Manipulation episode records:

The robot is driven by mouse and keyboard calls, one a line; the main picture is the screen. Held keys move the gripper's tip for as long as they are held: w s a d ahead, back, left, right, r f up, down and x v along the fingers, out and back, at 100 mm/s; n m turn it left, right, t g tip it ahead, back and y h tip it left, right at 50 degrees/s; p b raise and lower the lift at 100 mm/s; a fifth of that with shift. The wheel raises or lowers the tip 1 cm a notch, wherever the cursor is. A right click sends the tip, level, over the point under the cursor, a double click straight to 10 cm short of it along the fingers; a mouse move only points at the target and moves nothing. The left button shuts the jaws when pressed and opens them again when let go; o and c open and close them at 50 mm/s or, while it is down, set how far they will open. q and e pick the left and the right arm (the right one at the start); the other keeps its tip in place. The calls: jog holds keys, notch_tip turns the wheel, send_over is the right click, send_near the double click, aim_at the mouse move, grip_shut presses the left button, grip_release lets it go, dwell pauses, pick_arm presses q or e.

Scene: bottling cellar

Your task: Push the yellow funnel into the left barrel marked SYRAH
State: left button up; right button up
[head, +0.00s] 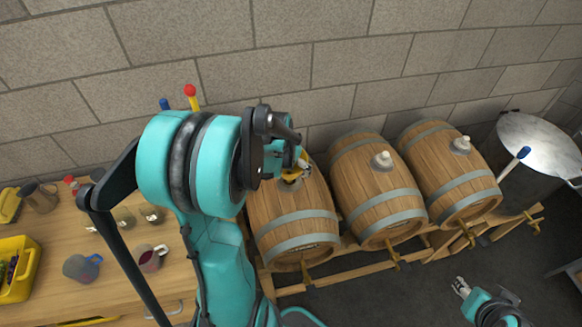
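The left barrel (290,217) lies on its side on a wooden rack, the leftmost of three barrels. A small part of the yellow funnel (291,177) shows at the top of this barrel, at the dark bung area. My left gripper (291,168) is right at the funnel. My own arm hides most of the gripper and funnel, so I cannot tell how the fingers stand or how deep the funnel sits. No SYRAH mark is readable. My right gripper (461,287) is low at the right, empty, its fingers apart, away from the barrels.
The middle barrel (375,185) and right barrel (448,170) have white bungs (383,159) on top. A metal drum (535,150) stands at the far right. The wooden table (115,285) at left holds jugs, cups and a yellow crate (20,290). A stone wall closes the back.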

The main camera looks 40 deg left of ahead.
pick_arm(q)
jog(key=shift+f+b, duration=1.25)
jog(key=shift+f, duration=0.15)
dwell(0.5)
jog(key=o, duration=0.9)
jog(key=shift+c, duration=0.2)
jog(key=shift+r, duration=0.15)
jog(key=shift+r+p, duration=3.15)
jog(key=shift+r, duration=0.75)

* * *

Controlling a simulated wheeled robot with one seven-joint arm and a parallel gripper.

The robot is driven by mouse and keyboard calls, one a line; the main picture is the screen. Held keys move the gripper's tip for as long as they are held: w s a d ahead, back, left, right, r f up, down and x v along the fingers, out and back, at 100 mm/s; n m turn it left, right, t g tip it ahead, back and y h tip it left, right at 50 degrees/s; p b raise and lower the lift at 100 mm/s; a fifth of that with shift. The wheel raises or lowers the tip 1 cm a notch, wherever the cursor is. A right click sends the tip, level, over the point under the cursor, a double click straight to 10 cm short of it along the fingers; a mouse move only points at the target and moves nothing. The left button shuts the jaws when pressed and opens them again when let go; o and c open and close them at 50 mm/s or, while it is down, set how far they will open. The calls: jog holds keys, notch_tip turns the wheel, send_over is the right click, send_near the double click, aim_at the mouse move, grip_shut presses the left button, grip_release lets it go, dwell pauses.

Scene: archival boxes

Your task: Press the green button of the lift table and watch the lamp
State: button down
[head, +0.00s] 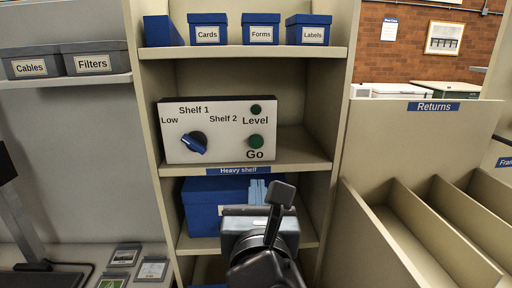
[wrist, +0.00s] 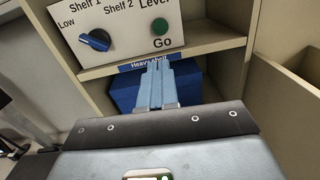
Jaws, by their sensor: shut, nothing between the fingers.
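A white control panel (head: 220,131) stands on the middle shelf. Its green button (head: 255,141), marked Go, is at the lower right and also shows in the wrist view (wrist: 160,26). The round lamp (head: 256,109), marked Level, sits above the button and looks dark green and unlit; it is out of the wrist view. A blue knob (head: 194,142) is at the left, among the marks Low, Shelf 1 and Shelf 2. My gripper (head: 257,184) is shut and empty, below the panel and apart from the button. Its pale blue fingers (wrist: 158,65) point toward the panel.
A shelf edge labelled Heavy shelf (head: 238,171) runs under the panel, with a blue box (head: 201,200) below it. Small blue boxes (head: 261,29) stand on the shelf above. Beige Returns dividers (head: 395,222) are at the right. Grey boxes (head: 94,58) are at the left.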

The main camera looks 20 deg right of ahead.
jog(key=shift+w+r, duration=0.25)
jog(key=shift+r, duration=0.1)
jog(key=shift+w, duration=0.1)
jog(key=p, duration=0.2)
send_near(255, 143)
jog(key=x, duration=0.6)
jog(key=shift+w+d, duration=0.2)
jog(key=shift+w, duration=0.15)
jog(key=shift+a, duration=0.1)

* * *

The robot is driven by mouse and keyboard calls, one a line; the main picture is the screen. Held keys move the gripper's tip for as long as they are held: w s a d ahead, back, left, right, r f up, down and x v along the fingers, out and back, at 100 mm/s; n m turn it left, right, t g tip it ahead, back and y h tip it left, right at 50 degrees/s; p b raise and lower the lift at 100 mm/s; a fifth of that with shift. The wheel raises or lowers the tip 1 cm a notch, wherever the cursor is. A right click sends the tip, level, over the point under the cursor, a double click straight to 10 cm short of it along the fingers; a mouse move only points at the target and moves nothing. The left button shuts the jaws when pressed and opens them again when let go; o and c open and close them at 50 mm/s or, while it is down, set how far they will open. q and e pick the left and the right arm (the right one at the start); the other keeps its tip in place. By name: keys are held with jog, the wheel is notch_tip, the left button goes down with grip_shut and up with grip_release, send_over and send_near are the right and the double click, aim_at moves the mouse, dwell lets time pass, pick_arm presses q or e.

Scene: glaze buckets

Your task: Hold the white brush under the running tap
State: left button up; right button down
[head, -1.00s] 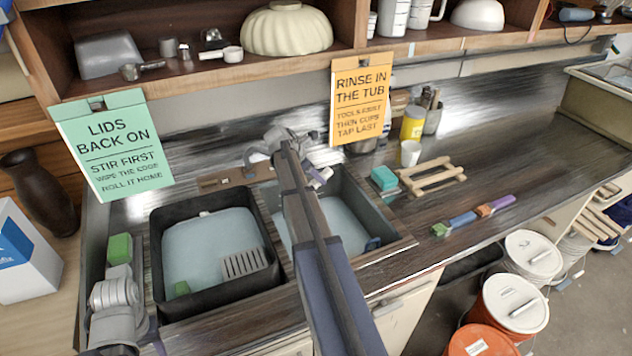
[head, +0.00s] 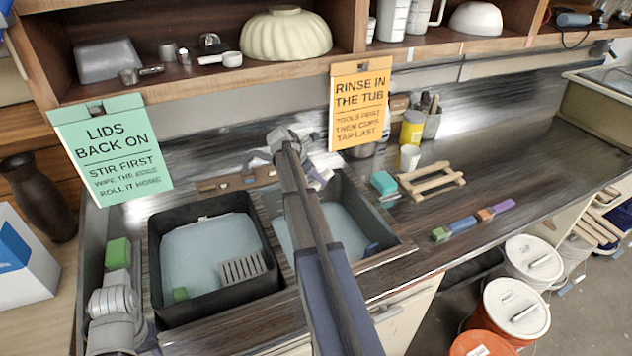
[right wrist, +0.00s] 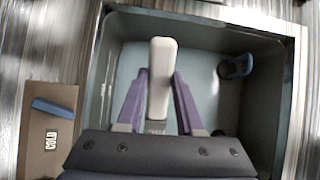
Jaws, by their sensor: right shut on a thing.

Required task:
Search the data above for the word "Your", then gather each line in which it appears.

Worked answer:
Your task: Push the yellow funnel into the left barrel marked SYRAH
Your task: Press the green button of the lift table and watch the lamp
Your task: Hold the white brush under the running tap

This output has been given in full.